> Goal
Take the material below and extract the lines from the one with "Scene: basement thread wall" through the one with "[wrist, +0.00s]", word for word, without pictures.

┌──

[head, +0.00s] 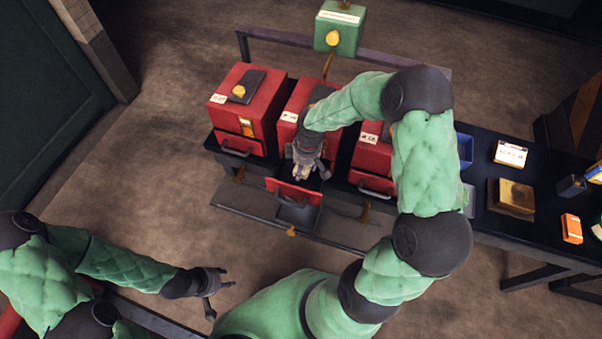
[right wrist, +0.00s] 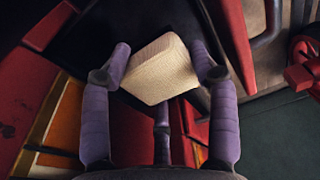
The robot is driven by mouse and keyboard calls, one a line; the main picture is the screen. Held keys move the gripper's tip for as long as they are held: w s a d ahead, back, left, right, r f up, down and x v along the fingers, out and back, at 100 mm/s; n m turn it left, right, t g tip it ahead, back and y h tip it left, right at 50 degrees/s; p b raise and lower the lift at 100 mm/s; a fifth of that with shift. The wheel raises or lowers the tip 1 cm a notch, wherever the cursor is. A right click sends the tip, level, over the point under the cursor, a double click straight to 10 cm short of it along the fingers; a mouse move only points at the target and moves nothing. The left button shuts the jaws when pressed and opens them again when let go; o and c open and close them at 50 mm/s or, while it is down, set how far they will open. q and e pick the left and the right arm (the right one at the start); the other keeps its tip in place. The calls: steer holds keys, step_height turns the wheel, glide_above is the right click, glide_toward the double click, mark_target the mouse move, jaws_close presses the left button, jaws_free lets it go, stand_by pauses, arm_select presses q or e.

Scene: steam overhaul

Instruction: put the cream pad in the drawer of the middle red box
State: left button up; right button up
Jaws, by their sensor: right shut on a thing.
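The cream pad (right wrist: 160,70) is a small pale block between the fingers of my right gripper (right wrist: 163,72) in the right wrist view. In the head view my right gripper (head: 301,172) hangs over the middle red box (head: 297,98), just above its pulled-out drawer (head: 297,200). The drawer has a red front and a dark inside. My forearm hides part of the middle box. My left gripper (head: 222,291) is empty, its fingers apart, at the lower left, away from the boxes.
A left red box (head: 262,115) and a right red box (head: 372,158) flank the middle one, their drawers shut. A dark table (head: 500,232) at right holds a white-topped box (head: 510,153), a brown block (head: 515,195) and an orange item (head: 571,228). A green box (head: 338,28) stands behind.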

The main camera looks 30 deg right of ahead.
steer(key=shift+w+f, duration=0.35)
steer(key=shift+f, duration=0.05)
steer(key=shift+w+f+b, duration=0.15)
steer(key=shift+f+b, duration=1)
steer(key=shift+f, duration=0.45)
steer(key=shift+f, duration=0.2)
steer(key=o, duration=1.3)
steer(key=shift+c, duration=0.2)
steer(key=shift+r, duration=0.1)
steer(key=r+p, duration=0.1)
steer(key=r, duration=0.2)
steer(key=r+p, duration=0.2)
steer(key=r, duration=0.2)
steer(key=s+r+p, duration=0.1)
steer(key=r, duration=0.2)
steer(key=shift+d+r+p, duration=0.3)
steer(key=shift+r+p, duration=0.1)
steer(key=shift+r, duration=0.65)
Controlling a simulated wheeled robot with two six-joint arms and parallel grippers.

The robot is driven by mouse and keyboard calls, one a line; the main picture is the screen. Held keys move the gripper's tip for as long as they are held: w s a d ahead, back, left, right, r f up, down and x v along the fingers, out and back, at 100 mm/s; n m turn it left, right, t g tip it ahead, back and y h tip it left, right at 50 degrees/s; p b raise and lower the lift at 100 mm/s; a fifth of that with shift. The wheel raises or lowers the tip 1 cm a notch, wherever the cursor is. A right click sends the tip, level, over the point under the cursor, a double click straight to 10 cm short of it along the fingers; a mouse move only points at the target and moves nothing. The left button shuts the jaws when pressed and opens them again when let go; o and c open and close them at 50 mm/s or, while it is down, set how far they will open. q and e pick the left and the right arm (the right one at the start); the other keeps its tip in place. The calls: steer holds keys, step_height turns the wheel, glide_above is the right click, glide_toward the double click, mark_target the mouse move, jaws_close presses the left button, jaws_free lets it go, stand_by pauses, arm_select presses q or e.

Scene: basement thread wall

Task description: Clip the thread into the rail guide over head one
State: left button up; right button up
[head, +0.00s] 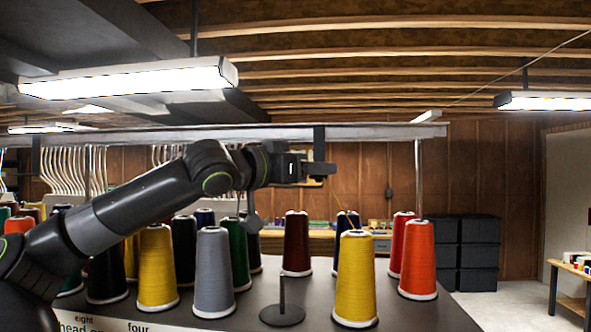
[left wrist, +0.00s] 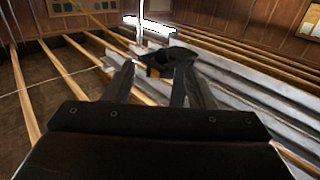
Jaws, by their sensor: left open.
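My left gripper (head: 318,169) reaches in from the left, just below the grey rail (head: 230,134), at a dark bracket (head: 319,140) on the rail that looks like the guide. In the left wrist view its two fingers (left wrist: 157,88) stand apart. A dark piece (left wrist: 170,57) with a small yellow spot lies just beyond the tips; I cannot tell whether they touch it. A yellow cone of thread (head: 356,275) stands below and right of the gripper. A thin yellowish line, perhaps thread, rises above the cones; its upper end is unclear. My right gripper is out of view.
Several cones, including a grey one (head: 214,272) and a red-orange one (head: 418,260), stand on the dark table (head: 410,318). A dark disc with a short post (head: 282,313) stands at the front. White hangers (head: 70,168) hang at left. A rail post (head: 418,175) stands at right.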

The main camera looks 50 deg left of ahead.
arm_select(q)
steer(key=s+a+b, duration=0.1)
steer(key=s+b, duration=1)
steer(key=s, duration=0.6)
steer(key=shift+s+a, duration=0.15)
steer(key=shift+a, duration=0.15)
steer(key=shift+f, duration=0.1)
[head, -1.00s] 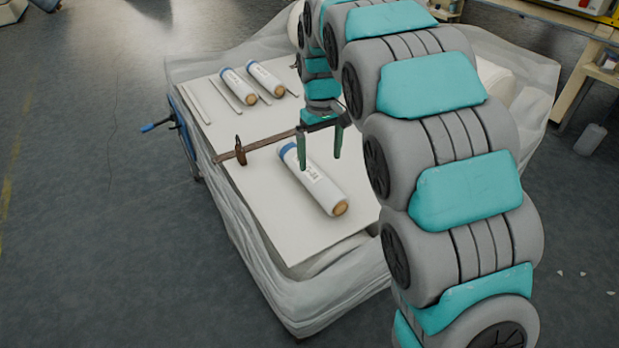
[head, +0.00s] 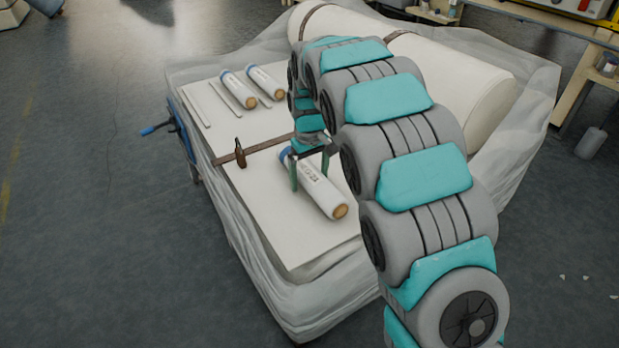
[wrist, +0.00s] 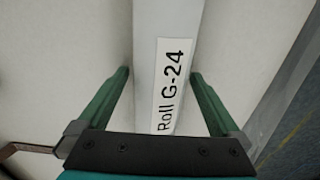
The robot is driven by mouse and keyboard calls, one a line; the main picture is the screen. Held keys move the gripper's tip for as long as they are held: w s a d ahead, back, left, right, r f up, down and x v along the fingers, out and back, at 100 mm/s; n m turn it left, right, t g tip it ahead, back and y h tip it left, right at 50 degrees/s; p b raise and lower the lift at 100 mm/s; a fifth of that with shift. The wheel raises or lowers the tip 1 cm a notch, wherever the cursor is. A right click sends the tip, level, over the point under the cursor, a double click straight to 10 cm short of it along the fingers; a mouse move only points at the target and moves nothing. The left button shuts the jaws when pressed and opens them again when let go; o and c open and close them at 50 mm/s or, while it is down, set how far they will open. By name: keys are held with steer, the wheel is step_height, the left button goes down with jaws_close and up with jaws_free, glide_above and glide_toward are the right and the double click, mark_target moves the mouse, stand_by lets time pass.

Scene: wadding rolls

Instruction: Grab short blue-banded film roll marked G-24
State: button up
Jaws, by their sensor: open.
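The film roll marked "Roll G-24" (head: 322,190) lies on the white board, with a blue band at its far end and a brown core at its near end. Its label (wrist: 170,85) reads clearly in the wrist view. My gripper (head: 309,175) is over the roll, with its green fingers (wrist: 160,92) open, one on each side of it. I cannot tell whether either finger touches the roll. In the wrist view the blue band is out of sight.
Two similar blue-banded rolls (head: 238,88) (head: 266,82) lie at the back left, beside thin white strips (head: 196,107). A brown strap (head: 262,148) with a dark bottle-shaped handle (head: 240,153) crosses the board. A large white wadding roll (head: 430,70) lies behind my arm.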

└──

> Complete output
Scene: basement thread wall

Task description: Clip the thread into the rail guide over head one
State: left button up; right button up
[head, +0.00s] 
[left wrist, +0.00s] 
Jaws, by their sensor: left open.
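My left gripper (head: 318,169) reaches in from the left, just below the grey rail (head: 230,134), at a dark bracket (head: 319,140) on the rail that looks like the guide. In the left wrist view its two fingers (left wrist: 157,88) stand apart. A dark piece (left wrist: 170,57) with a small yellow spot lies just beyond the tips; I cannot tell whether they touch it. A yellow cone of thread (head: 356,275) stands below and right of the gripper. A thin yellowish line, perhaps thread, rises above the cones; its upper end is unclear. My right gripper is out of view.
Several cones, including a grey one (head: 214,272) and a red-orange one (head: 418,260), stand on the dark table (head: 410,318). A dark disc with a short post (head: 282,313) stands at the front. White hangers (head: 70,168) hang at left. A rail post (head: 418,175) stands at right.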

The main camera looks 50 deg left of ahead.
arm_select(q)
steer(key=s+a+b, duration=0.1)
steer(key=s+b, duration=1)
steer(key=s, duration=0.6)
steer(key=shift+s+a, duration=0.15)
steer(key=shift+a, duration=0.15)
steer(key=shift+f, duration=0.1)
[head, -1.00s] 
[head, +0.00s] 
[wrist, +0.00s] 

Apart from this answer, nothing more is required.